The elements of $k[G]$ are the functions $f \colon G \to k$ with finite support and the vector space operations are defined pointwise. The multiplication is given by the convolution product $$ (f_1 f_2)(g) := \sum_{h \in G} f_1(h) f_2(h^{-1} g) \qquad \text{for all $g \in G$}. $$
Since I first encountered the second definition I have always found it somewhat inferior to the first one. I assumed that it exists only to define $k[G]$ without requiring the notion of a free vector space, made possible by hiding the free vector space on a set $X$ behinds its technical construction as functions $X \to k$ with finite support.
But by now I have seen the second definition often enough to begin wondering if there is some benefit to taking it more seriously. While thinking about this, I began to wonder if there is some deeper connection between the two definition than I have given it credit for.
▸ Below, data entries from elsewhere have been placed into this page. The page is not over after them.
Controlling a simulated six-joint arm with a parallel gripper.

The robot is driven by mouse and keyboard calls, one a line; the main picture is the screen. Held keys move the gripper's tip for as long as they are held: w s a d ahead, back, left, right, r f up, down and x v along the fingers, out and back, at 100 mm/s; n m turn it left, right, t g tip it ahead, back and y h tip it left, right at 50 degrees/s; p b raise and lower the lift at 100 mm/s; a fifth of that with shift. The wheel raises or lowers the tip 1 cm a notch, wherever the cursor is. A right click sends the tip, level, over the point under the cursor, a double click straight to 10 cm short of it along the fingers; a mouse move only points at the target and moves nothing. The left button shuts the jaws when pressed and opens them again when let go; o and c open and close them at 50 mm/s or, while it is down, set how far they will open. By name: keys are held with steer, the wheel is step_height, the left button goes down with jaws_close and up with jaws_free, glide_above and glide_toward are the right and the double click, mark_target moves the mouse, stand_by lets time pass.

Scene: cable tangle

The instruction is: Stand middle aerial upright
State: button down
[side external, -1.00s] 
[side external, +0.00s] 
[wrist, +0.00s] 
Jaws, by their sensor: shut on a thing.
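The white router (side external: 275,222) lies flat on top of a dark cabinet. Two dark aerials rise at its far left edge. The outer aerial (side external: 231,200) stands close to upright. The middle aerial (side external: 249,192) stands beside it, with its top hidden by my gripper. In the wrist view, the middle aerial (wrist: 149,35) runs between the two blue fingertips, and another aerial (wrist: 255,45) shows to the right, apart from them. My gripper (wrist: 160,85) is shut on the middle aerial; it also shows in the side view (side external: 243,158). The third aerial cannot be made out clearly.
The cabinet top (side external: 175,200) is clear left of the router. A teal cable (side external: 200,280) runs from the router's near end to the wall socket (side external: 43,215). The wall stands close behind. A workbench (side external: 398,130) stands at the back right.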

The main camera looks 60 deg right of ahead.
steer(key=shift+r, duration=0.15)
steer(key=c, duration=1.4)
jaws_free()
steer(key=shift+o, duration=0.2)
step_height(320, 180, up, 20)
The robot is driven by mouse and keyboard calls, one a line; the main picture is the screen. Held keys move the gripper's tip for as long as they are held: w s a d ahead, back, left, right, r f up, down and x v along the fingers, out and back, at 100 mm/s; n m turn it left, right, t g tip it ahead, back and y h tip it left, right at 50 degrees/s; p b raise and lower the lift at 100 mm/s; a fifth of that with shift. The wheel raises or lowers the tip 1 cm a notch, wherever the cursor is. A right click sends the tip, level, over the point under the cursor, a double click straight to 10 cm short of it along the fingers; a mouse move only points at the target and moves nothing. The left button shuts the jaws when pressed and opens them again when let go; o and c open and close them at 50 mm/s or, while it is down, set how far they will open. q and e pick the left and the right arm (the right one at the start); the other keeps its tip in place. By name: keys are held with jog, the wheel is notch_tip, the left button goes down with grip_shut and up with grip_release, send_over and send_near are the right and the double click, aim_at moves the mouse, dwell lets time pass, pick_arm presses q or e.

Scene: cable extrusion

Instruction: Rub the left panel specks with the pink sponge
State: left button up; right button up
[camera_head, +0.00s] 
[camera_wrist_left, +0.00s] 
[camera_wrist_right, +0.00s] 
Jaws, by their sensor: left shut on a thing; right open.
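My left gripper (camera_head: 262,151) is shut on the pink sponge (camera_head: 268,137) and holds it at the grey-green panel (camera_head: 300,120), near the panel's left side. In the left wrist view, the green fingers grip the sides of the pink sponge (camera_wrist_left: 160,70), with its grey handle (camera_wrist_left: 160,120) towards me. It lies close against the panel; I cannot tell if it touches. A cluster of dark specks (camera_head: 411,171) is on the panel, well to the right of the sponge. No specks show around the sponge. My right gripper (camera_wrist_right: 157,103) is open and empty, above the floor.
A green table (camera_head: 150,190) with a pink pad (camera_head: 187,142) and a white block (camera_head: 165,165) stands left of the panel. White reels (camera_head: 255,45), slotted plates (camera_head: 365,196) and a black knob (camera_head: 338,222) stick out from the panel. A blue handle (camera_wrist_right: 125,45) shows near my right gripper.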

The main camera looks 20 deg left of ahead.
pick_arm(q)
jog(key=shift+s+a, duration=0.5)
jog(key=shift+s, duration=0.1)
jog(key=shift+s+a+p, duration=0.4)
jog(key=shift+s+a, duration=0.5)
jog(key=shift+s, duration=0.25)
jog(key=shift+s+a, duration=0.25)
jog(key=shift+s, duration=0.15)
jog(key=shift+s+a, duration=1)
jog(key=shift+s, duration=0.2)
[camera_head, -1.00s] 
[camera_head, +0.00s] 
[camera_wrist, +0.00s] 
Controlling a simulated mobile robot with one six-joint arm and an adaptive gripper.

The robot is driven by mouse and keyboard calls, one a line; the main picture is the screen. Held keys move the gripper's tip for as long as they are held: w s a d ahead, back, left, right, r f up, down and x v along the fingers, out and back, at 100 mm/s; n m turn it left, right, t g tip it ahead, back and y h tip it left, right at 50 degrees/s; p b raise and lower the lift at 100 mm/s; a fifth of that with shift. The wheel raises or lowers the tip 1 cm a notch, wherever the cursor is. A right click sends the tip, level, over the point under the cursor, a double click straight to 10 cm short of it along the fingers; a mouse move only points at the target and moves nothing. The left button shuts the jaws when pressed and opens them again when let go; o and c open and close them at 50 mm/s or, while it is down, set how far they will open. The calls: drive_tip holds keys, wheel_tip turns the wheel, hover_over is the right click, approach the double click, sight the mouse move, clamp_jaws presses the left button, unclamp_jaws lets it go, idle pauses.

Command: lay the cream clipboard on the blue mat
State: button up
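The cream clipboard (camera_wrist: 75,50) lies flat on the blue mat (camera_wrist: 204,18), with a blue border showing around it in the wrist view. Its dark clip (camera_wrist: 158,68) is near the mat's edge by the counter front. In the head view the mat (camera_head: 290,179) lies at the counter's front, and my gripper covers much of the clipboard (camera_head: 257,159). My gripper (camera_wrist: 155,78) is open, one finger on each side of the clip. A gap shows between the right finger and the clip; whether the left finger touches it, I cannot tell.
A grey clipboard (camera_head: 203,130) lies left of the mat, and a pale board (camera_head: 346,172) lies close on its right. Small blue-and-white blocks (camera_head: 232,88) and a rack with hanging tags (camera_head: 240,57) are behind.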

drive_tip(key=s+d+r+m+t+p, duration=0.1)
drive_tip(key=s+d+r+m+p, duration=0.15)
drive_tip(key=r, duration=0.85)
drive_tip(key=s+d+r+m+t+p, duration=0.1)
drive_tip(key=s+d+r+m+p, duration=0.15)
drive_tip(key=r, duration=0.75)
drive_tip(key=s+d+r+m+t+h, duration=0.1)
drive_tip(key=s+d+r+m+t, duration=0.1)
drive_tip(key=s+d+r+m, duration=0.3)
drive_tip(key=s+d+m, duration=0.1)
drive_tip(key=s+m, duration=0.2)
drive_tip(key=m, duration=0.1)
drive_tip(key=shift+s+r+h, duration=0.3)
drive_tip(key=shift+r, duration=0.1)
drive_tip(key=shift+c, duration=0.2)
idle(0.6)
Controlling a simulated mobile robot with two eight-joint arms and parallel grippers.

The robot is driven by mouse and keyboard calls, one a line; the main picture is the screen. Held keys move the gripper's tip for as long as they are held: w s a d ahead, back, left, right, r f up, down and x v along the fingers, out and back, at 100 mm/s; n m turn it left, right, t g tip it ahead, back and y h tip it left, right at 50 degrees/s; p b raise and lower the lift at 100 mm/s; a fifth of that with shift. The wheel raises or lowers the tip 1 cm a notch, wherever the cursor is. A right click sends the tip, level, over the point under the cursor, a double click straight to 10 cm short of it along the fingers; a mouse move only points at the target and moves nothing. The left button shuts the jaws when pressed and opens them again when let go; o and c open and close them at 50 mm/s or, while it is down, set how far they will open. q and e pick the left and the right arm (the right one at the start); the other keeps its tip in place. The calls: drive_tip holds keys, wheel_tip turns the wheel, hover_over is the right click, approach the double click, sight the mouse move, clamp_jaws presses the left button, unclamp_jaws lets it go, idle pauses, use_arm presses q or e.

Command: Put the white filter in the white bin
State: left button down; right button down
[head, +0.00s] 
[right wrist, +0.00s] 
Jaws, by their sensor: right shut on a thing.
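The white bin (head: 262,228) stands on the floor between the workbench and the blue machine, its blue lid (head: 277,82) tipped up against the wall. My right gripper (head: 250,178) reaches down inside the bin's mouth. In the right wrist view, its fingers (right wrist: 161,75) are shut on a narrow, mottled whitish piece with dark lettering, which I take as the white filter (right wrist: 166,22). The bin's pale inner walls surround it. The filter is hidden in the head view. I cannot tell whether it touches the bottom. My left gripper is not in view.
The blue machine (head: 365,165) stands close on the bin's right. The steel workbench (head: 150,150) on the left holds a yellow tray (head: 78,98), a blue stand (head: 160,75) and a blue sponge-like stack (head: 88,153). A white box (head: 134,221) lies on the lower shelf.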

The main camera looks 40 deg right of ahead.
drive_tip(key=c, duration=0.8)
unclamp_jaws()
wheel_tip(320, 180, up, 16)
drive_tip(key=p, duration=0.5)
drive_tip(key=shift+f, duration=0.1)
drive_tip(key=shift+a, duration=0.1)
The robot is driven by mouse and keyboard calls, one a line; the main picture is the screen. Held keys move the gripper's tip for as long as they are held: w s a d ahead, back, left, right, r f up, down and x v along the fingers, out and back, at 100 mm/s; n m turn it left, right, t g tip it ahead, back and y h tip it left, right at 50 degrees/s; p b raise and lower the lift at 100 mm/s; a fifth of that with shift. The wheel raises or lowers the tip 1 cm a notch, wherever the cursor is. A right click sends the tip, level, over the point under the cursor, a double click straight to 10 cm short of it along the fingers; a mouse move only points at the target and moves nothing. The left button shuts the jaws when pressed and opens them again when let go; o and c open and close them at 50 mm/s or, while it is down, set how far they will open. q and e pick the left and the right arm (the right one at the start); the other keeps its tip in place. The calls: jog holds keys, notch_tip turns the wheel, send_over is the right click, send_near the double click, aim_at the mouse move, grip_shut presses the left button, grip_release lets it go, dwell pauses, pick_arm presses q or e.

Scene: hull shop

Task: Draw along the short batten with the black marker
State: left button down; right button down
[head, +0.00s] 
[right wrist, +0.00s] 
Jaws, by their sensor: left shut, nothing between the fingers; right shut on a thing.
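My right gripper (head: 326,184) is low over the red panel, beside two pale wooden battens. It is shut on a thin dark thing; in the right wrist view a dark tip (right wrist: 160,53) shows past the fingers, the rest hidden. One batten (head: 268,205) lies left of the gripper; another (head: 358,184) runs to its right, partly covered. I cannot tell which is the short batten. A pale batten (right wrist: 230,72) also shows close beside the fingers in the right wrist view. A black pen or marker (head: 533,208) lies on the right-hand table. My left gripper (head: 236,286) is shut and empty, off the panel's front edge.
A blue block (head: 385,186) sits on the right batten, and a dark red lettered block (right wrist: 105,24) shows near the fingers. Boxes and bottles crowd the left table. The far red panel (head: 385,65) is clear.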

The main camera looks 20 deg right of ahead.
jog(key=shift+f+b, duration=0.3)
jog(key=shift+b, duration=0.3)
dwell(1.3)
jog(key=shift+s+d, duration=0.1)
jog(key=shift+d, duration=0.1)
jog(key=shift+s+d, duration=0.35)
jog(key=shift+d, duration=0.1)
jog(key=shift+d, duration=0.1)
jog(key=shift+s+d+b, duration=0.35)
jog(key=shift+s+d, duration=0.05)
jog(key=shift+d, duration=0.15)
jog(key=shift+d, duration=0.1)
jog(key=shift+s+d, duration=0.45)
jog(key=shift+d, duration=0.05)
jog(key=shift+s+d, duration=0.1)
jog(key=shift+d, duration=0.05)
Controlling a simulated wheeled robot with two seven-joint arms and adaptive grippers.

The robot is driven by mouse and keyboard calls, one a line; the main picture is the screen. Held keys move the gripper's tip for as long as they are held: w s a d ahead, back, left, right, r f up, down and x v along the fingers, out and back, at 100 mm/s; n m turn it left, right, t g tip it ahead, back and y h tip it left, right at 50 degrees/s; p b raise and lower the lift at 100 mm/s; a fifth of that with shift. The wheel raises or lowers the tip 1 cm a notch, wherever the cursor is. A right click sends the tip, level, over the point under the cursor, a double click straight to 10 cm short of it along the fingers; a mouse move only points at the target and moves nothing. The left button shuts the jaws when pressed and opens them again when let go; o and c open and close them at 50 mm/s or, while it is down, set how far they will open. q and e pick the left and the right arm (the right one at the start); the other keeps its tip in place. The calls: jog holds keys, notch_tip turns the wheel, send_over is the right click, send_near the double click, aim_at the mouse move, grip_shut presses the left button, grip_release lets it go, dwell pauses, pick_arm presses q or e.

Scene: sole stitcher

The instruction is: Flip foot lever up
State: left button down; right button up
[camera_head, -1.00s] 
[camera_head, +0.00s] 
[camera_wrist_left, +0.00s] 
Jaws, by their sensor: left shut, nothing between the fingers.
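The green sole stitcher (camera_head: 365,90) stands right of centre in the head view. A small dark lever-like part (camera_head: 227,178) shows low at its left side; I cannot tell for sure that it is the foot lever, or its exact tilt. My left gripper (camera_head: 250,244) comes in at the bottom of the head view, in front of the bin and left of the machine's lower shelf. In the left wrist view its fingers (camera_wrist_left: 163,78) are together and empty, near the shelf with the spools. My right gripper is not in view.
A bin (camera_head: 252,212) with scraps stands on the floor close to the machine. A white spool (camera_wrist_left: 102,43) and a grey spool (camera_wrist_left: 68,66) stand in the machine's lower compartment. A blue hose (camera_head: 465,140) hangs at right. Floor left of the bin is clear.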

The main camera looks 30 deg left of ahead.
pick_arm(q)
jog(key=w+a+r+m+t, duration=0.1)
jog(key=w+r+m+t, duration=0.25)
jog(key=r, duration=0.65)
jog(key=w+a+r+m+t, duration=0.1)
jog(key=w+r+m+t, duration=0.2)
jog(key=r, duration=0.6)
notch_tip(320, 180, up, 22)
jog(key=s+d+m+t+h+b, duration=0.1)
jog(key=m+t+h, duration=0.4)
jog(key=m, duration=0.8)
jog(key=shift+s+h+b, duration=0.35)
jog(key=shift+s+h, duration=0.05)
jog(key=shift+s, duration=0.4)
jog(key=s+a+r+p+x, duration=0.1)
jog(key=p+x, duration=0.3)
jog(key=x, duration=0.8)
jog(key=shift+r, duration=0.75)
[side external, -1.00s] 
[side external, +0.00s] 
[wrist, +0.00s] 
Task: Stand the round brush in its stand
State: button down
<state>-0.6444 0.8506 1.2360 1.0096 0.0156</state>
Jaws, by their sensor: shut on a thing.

Question: What do we gain from thinking about the group algebra $k[G]$ as an algebra of functions on $G$, and how does this view point relate to the other definition?
(I realize that it could turn out be more appropriate to ask two separate questions instead. But I’m currently not sure how related the two are, and thus refrained from doing so.)
So far my thoughts on this have been the following:
According to the first definition, $G$ is a basis of $k[G]$. Functions $G \to k$ are then “the same” as elements of $k[G]^*$; the functions of finite support correspond to the image of the basis-dependent embedding $k[G] \hookrightarrow k[G]^*$, $g \mapsto \delta_g$. This seems to suggest some kind of duality between the two definitions, coming from the usual duality pairing of $k[G]$ and $k[G]^*$. (I know that for finite $G$ the Hopf algebra $k[G]$ is dual to the Hopf algebra of functions $G \to k$. But I don’t know if this is of use here.)
If $k[G]$ consists of functions on $G$, then I would strongly expect it to be contravariant in $G$. That this is not the case seem to be thanks to the convolution product. But I don’t really understand where the convolution product comes from when one doesn’t already have the first definition in mind.
The requirement of finite support is needed to assure that the sum $\sum_{h \in G} f_1(h) f_2(h^{-1} g)$ is well-defined even for infinite groups. It should be possible to lift this restriction if we have some notion of convergence for this sum. While this seems to be a thing, I don’t know if this sheds any light on a possible deeper relation between the two definitions in the algebraic setting.
Help is appreciated.
One way to understand why "functions (of some sort) on $G$" is a good notion is in terms of the representation theory of $G$. That is, if $G\times V\to V$ is a representation on a complex vector space $V$ (with some completeness properties if infinite-dimensional, and with continuity of $G\times V\to V$ also, in case $G$ is a non-finite (but locally compact, Hausdorff) topological group), the collection of (e.g.) continuous, compactly-supported complex-valued function $f$ on $G$ acts on $V$ in a natural way by "averaging": $$ f\cdot v \;=\; \int_G f(g)\;g\cdot v\;\;dg $$ with Haar measure (which could be counting measure in the discrete $G$ case) on $G$. Requiring associativity $f\cdot (\varphi\cdot v)=(f*\varphi)\cdot v$ for all $v$ determines the convolution $*$. This viewpoint is especially useful for non-compact $G$, where sometimes these integral operators can be compact, while a unitary action of $G$ on an infinite-dimensional Hilbert space is never by compact operators.